Three-Dimensional
Scanning Techniques Applied to 3D Modeling of Pottery Finds
At the
beginning of 2001, during restoration works at the Santa Maria del
Carmine monastery in Siena, we came upon 360 complete pottery pieces,
placed over a 14th century brick vault. The excavation has been conducted
by archaeologists of the Medieval Archaeology Area of the University's
Archaeology and Art History Department (http://medievalarchaeology.unisi.it),
supported by the digital recording systems adopted at the LIAAM (Laboratory
of Information Technology Applied to Medieval Archaeology).

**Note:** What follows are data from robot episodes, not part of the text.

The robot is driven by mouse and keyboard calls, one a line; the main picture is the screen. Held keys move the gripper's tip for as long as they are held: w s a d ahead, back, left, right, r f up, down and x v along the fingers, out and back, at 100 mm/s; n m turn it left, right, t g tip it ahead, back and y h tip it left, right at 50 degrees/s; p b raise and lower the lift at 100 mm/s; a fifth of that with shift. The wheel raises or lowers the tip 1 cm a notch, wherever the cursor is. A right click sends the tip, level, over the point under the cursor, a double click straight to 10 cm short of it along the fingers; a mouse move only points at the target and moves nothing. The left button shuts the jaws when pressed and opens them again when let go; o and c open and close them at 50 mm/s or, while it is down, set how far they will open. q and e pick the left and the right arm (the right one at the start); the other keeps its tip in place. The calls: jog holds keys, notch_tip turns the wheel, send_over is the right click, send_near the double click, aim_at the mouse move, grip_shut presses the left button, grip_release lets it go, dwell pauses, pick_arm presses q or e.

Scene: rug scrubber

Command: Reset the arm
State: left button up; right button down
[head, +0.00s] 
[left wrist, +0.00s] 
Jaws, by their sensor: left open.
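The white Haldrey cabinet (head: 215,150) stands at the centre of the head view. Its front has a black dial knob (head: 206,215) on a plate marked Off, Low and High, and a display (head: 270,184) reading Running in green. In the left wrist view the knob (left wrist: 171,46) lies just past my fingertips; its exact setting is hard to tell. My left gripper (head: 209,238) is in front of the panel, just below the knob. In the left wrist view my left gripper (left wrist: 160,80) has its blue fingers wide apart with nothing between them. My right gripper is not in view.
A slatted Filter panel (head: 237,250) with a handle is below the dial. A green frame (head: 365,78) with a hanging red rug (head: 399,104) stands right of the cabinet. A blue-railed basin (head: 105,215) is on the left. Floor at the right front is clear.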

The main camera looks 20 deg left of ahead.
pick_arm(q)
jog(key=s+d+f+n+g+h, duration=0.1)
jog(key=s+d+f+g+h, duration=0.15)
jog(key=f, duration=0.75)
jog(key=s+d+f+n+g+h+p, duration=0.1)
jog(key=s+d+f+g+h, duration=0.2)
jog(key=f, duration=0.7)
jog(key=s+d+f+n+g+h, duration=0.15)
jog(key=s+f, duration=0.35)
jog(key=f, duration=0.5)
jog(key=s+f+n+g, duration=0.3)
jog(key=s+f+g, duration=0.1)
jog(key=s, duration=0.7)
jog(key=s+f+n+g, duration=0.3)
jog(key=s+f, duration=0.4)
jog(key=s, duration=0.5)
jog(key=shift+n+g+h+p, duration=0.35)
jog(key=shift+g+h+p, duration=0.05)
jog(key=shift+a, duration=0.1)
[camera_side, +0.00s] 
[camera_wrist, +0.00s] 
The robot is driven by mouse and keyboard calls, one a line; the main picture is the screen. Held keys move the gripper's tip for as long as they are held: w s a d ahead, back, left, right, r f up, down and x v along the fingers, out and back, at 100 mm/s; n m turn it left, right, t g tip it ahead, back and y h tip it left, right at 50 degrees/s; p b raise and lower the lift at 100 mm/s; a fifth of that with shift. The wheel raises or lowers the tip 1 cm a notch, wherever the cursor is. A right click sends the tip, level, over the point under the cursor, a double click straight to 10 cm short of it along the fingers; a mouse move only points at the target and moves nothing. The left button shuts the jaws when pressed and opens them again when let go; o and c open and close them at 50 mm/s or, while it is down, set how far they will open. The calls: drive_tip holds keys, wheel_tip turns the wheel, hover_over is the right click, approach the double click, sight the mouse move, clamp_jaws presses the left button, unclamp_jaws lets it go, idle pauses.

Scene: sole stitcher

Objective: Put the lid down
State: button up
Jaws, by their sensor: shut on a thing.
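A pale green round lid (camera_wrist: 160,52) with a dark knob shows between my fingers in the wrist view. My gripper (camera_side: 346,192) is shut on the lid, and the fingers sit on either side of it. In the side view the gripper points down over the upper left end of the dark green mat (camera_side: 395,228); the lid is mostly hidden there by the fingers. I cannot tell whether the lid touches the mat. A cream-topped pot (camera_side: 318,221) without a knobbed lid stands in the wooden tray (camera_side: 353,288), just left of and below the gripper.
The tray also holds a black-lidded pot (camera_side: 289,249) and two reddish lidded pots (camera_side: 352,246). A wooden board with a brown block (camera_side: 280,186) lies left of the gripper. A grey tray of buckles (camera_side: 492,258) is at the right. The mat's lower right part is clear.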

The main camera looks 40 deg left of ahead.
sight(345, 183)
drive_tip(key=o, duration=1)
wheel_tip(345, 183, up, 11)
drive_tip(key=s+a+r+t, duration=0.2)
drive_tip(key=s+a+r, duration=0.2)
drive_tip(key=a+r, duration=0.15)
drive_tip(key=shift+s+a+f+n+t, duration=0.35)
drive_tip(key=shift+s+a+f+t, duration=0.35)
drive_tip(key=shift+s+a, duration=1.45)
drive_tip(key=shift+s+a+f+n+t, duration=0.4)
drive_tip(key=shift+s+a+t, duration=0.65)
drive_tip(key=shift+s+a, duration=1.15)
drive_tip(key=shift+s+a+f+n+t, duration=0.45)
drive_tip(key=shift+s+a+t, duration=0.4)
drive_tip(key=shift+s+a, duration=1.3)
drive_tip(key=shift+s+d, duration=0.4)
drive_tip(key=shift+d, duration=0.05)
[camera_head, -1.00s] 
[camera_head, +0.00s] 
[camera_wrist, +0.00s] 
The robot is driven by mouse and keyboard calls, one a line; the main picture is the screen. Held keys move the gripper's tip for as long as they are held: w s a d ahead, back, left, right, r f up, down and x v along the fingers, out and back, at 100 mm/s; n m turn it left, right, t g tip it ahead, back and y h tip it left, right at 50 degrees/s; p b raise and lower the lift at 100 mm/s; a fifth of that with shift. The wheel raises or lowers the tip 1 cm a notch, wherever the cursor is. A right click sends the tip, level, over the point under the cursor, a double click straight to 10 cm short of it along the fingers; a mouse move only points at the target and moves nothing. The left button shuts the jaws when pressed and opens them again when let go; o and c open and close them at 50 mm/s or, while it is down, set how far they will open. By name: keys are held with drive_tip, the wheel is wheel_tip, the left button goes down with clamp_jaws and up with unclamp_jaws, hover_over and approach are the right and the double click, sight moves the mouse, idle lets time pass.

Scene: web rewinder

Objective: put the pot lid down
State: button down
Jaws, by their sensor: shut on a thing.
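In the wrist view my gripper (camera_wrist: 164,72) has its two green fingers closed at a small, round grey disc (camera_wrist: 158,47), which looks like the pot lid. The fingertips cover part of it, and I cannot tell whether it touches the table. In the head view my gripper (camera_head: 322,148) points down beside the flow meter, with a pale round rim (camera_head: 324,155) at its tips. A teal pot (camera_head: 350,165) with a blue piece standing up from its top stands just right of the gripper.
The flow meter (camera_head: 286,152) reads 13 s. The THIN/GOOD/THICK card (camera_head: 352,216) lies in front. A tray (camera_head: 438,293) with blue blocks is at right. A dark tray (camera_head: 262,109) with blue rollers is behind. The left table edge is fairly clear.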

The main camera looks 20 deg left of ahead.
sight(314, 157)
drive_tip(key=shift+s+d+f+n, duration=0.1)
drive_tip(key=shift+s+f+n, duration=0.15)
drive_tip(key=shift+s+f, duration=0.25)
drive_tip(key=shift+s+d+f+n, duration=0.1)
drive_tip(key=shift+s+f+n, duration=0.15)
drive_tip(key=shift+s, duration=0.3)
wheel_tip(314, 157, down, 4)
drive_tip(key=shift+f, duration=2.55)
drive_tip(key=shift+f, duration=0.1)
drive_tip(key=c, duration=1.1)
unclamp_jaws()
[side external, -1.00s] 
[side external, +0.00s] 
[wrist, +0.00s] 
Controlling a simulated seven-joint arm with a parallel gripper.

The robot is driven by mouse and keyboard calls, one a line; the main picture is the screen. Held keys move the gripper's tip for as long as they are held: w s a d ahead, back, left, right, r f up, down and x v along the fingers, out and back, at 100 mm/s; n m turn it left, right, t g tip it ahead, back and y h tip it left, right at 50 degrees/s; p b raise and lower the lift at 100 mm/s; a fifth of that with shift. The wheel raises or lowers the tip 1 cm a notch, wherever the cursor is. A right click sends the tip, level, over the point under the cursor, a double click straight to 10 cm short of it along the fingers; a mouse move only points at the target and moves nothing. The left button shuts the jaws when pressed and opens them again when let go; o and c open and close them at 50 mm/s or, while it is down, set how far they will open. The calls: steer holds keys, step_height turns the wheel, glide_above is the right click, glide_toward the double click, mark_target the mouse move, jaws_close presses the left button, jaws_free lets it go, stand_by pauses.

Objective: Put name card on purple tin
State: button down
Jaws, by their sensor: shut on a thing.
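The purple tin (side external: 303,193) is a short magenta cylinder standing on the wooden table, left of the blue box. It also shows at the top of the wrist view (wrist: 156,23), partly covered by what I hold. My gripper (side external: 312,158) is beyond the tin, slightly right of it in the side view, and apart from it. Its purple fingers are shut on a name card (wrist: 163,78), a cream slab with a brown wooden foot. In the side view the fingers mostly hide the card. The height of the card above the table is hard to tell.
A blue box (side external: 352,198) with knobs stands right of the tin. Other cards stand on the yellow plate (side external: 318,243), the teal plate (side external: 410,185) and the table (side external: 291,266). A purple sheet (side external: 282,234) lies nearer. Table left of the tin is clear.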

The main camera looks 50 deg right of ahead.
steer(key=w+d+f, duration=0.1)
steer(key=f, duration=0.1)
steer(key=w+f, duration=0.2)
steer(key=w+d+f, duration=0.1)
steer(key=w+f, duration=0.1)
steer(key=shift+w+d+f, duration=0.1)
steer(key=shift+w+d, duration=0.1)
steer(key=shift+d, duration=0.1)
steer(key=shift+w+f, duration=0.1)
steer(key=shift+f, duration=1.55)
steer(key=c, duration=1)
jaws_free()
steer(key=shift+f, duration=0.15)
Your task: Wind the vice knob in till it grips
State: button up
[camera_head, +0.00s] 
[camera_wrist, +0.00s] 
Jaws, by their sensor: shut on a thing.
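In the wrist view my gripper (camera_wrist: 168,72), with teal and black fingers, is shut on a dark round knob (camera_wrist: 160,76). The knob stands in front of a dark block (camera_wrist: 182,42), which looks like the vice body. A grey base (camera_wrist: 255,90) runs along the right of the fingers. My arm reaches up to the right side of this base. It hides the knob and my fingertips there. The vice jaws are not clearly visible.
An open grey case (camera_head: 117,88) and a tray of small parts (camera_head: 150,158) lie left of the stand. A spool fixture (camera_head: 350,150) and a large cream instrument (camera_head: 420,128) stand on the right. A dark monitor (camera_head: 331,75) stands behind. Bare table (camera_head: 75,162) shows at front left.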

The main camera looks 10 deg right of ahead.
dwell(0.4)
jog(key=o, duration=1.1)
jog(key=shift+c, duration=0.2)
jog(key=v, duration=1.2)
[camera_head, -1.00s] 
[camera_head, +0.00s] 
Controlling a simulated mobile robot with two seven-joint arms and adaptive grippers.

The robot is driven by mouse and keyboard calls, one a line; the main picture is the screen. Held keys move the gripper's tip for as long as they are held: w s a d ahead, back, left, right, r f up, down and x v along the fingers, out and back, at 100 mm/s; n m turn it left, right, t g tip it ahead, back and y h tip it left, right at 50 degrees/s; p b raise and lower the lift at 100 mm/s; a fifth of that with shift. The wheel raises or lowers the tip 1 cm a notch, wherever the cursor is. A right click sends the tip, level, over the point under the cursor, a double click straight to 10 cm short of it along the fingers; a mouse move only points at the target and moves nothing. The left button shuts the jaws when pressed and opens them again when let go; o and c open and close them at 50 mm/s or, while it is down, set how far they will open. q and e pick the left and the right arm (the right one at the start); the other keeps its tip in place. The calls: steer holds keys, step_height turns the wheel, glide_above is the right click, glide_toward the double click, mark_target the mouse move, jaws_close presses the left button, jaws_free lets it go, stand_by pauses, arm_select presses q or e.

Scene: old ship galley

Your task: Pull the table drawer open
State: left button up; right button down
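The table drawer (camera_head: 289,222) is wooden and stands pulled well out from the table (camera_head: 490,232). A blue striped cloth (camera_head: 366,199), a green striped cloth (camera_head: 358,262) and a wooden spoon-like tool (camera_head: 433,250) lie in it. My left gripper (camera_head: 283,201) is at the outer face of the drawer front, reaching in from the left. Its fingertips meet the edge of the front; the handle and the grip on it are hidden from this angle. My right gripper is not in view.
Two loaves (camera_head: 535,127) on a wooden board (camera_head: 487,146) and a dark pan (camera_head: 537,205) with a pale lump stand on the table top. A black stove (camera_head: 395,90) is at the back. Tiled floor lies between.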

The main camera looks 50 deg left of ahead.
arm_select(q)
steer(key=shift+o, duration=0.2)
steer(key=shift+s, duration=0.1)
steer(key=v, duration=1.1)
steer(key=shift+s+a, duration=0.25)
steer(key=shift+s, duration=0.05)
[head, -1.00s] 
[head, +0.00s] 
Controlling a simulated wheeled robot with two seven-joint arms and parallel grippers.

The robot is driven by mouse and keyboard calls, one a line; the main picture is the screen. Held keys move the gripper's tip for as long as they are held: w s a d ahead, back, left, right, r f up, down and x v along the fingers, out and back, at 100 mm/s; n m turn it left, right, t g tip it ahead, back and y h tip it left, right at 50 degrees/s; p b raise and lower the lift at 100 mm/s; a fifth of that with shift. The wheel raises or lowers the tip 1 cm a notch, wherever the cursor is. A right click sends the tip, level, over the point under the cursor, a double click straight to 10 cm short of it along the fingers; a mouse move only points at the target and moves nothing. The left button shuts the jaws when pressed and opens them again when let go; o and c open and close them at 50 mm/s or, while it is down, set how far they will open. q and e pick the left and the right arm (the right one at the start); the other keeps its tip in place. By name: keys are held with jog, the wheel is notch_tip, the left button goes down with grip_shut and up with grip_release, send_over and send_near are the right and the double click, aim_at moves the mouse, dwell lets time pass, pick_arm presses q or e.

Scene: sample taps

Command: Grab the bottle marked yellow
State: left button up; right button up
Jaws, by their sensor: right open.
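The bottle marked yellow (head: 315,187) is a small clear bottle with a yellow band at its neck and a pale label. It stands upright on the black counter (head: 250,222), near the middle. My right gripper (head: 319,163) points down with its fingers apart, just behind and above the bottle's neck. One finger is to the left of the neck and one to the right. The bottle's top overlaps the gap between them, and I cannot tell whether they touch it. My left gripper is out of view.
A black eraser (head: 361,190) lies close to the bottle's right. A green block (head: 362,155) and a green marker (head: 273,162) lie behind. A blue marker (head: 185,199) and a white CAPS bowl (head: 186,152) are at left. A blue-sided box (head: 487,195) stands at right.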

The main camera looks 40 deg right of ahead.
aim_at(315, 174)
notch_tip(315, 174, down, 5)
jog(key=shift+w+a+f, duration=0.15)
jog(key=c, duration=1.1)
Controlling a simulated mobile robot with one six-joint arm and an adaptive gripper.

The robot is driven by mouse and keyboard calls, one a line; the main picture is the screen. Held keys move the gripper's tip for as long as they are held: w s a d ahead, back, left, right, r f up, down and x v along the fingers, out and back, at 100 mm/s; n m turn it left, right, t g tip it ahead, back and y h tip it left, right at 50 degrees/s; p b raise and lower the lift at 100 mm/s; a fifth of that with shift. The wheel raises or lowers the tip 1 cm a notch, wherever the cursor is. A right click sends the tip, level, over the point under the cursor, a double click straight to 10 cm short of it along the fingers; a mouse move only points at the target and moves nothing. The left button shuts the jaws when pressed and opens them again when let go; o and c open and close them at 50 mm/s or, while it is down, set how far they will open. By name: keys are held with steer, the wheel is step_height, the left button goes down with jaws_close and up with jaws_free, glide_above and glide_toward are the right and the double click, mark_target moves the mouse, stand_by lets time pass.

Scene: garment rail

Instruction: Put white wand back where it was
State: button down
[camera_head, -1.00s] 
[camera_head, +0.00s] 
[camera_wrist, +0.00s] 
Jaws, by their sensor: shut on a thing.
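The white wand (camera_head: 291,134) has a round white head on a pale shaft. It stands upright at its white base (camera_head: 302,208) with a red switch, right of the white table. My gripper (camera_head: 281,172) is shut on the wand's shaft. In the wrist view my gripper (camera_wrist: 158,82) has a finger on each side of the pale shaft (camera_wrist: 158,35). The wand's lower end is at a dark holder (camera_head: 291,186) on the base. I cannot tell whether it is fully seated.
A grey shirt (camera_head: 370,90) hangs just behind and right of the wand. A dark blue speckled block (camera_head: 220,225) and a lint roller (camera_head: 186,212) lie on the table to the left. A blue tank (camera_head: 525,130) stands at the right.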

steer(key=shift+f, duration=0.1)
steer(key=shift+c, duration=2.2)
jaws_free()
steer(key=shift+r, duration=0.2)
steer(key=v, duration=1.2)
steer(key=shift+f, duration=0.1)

The VIVID 900 3D scanner of Minolta has been experimented for the
first time on the pottery finds mentioned above; the scanning technique
consists in acquisition through a laser beam (stripe light) and conversion
into 3D surface (including a bitmap texture) by a CCD system. A Pentium
4 PC (1,6 Ghz, 1 Gb RAM, GeoForce2 graphic card) represented the hardware
environment.
Our aim has been to create 3D models of a typological sample relating
to the ceramic finds of the monastery; for a first rendering of every
model we used QuickTime QTVR object technology, allowing user interaction
in the final product. This choice has been determined mainly by three
factors:
- the native (.vvd) format is not readable by widespread 3D and multimedia
applications;
- pottery pieces present often differences in colours/treatments between
external and internal surfaces;
- it is almost always impossible to completely acquire internal surfaces
of closed forms (jugs, amphoras, etc.);
The complete acquisition, modeling and rendering process can be resumed
in four steps:
1. scanning of the pottery piece (using 3D scanner and native software
called Poygon Editing Tool);
2. import into a 3D modelling software (Form-Z), reconstruction of
missing internal surfaces and export to an animation and rendering
software (Electric Image)
3. surface texture adjustment using a bitmap graphics application
(Photoshop)
4. texture mapping and movie rendering.